Data Documentation - Services for Research
Data documentation means describing the data, more precisely creating metadata. Metadata is the contextual information about the data and its provenance, necessary for interpreting it. Providing comprehensive metadata according to your discipline's conventions makes your data understandable, discoverable, and reusable.
Descriptive metadata, administrative metadata and structural metadata
Metadata is information regarding the data, for example, where, when, why, and how the data were collected, processed and interpreted. Metadata may also contain details about experiments, analytical methods, and research context.
Metadata is a broad term and it includes a variety of descriptive information about a dataset.
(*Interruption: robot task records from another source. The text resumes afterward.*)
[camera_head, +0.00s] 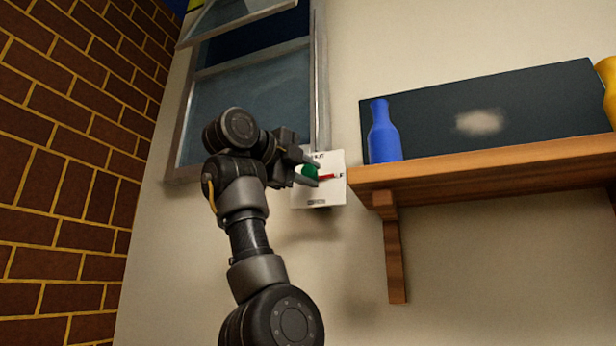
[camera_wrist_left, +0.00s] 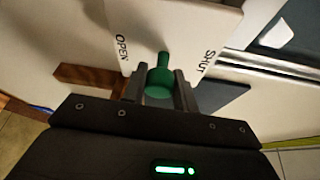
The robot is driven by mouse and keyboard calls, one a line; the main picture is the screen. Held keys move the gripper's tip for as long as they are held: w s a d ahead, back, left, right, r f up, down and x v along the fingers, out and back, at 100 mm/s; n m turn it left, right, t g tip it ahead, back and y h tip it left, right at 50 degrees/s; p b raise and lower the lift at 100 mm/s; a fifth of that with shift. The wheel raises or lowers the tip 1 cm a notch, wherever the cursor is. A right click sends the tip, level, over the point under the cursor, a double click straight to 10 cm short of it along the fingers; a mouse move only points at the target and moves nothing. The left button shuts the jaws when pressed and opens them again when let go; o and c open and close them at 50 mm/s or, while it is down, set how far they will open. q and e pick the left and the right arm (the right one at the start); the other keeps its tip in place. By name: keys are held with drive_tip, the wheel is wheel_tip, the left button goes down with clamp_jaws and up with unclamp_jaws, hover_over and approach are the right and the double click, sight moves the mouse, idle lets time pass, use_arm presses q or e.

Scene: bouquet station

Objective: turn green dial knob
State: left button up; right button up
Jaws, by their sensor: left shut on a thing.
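The green dial knob (camera_head: 310,172) sits on a white wall plate (camera_head: 325,193) in the head view. A red pointer (camera_head: 327,177) beside the knob points right, toward partly hidden lettering. My left gripper (camera_head: 305,170) is at the plate with its fingers shut around the knob. In the left wrist view the green knob (camera_wrist_left: 160,80) is between the two fingers (camera_wrist_left: 160,88). The white plate (camera_wrist_left: 190,25) there reads OPEN on the left and SHUT on the right. My right gripper is not in view.
A wooden shelf (camera_head: 480,160) on a bracket (camera_head: 395,255) is right of the plate. It bears a blue bottle (camera_head: 382,133), a dark panel (camera_head: 430,125) and a yellow vase (camera_head: 608,85). A tilted-open window (camera_head: 255,95) is above left. A brick wall (camera_head: 70,150) stands at far left.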

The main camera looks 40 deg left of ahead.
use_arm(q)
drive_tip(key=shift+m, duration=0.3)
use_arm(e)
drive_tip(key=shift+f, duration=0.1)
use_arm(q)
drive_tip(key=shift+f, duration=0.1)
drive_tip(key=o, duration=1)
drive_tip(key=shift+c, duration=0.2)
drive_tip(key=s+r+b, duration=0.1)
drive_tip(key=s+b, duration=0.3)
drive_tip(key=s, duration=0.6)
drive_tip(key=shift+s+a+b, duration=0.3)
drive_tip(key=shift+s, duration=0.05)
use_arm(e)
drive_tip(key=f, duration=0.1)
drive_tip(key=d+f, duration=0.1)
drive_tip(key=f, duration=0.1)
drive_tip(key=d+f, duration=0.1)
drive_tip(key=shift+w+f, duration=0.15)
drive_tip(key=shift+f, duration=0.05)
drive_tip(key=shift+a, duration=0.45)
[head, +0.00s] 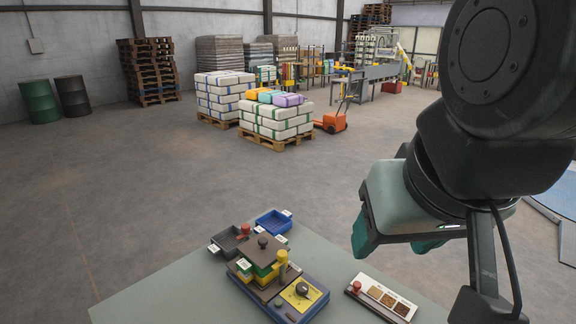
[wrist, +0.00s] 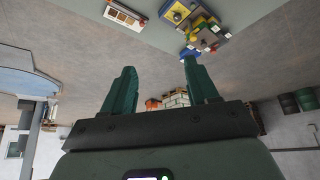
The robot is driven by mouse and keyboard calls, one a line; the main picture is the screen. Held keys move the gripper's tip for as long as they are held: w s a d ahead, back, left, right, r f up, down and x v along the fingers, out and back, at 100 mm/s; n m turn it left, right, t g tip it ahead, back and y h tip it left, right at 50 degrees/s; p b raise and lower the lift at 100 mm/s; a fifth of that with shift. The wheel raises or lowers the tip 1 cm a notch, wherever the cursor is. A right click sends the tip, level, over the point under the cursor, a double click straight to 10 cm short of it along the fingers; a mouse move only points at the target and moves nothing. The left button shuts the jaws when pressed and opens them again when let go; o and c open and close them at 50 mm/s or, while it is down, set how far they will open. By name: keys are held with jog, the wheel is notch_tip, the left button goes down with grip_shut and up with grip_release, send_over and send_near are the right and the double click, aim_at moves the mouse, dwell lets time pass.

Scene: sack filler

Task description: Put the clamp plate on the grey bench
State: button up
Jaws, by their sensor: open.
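The device stands on the grey bench (head: 150,304). In the wrist view the device (wrist: 178,13) is small and upside down, and the plate is hard to make out there. My gripper (head: 398,243) is open and empty, in the air right of the device and above the bench. Its two teal fingers stand wide apart in the wrist view (wrist: 160,68).
A yellow post (head: 283,262) rises beside the plate. A dark tray (head: 228,240) and a blue tray (head: 274,222) lie behind the device. A white sample board (head: 382,298) with a red knob lies to its right. The bench's left front area is bare.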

- Descriptive metadata enables discovery, reuse and correct interpretation.
- Administrative metadata defines who owns and who can access the data, and who has the right to manage it and how it can be used.
- Structural metadata describes how data sets were produced, structured and for instance what software are needed
License: CC BY 4.0
Descriptive metadata of a dataset can be divided into two subcategories: core metadata (for discovery and identification - for search and citation) and detailed descriptive metadata (variables configurations etc. - for enabling assessment and reuse).
Core metadata includes
- a persistent identifier to be used when citing the dataset or reporting re-use
- general information about the dataset (title, field of science, keywords, content coverage, variables)
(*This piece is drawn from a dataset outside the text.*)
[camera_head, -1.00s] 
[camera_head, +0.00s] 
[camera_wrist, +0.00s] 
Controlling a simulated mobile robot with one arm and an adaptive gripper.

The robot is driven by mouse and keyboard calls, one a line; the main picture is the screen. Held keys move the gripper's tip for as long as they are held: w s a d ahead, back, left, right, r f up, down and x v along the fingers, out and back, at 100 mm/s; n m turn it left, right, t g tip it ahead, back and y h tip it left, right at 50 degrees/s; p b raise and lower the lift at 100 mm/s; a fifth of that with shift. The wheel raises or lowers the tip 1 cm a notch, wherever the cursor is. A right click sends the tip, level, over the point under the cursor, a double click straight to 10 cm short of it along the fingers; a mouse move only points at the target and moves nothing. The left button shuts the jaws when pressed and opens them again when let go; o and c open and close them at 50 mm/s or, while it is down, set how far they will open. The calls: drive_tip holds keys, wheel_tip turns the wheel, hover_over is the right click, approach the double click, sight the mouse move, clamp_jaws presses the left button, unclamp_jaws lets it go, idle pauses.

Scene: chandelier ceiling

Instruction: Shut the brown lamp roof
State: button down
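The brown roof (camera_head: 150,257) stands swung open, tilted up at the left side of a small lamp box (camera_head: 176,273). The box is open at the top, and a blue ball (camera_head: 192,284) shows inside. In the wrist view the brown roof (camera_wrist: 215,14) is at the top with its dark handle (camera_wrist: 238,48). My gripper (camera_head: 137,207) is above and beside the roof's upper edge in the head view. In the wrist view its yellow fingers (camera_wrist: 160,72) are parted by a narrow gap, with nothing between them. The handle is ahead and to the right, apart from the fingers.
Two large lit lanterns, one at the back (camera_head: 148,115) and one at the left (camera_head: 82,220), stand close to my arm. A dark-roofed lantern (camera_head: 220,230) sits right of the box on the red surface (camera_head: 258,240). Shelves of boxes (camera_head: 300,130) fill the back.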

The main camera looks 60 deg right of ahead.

- information about agents (creators, contributors, publisher, distributor)
- information about access (download link or access information, rights statements and licenses)
- information about lifecycle events and related entities (provenance)
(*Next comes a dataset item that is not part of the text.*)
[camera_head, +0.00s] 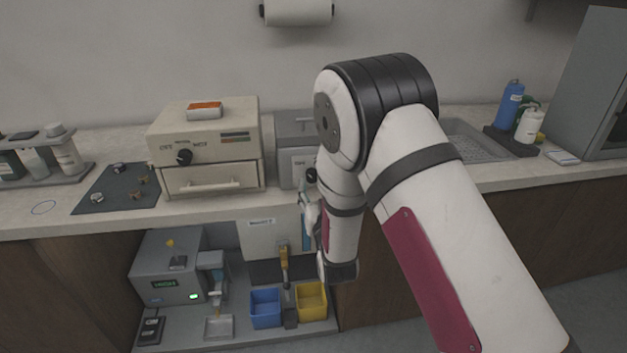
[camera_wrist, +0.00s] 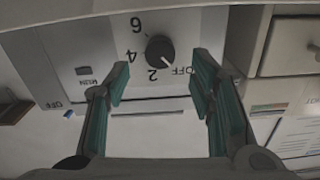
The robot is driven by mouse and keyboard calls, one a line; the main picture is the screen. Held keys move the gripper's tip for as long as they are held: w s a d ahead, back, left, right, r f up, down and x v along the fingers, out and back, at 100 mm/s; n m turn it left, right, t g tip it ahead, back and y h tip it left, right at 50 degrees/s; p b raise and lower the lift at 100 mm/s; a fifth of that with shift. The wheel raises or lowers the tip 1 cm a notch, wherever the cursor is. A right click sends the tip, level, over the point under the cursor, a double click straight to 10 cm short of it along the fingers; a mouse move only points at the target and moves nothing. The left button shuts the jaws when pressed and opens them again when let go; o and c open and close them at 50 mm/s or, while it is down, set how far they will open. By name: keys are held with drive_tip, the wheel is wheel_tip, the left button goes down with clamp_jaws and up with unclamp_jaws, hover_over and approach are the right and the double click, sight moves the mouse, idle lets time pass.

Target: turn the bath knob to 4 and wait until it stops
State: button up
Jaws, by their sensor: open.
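The bath (camera_head: 292,130) is a grey box on the counter, partly hidden behind my arm in the head view. Its black round knob (camera_head: 311,175) shows beside my arm. In the wrist view the knob (camera_wrist: 160,48) sits on a pale panel (camera_wrist: 92,45) marked OFF, 2, 4 and 6, seen turned over. The knob's light pointer mark appears to face OFF. My gripper (camera_wrist: 160,80) is open, its green-padded fingers spread to either side of the knob and apart from it. In the head view my gripper (camera_head: 309,213) is mostly hidden by my wrist.
A cream oven-like box (camera_head: 210,150) with its own knob stands left of the bath. A dark mat (camera_head: 117,188) with small parts lies farther left. Below the counter are a grey machine (camera_head: 170,270), a blue bin (camera_head: 265,308) and a yellow bin (camera_head: 312,301). A sink (camera_head: 470,143) is at right.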

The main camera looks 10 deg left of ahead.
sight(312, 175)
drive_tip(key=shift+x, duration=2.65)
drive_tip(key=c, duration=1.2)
- technical information like checksum, size, file format, media type
Detailed descriptive metadata
It is important that you create relevant metadata for reuse and future credit. If you have additional metadata that does not fit in the data catalogue, additional metadata and documentation like code books or configuration files can be added to the dataset as separate files. Metadata can also be innate within the data files. Remember that this can make the data more hard to find. If you add extra metadata:
- Use metadata standards if possible: Repositories often require the use of a specific metadata standard; structured formats that use specific vocabularies or ontologies in describing the data. Check whether a discipline/community or repository based metadata schema or standard (i.e., preferred sets of metadata elements) exists that can be adopted. Discipline-specific standards can be found from the Digital Curation Centre website .
- Some research instruments create standardised metadata formats automatically. Choose a standard which is compatible with other software, if possible.
- Use separate metadata files or metadata included in the data files, configuration files, license deeds, code books and other data or information that is important for replication and reuse of the data.
- Readme file(s) providing information about data files to ensure correct interpretation
- Data dictionary / Code book explaining variables in the data and gathering codes used in a dataset.
Also think about your file naming conventions, directory structure and version control. Read more from Files and file formats page.
Administrative metadata includes information about rights of the dataset. This means information about license, type of restriction and reason for it (ethical, legal etc.), embargo time, owner of the rights, contact for reuse as well as how to apply for use permit and access.
Other categories of administrative metadata include technical metadata (file types etc. information needed for rendering files) and preservation metadata.
Structural metadata describes how the dataset is organised internally and how does it relate to other datasets (managing versions etc.).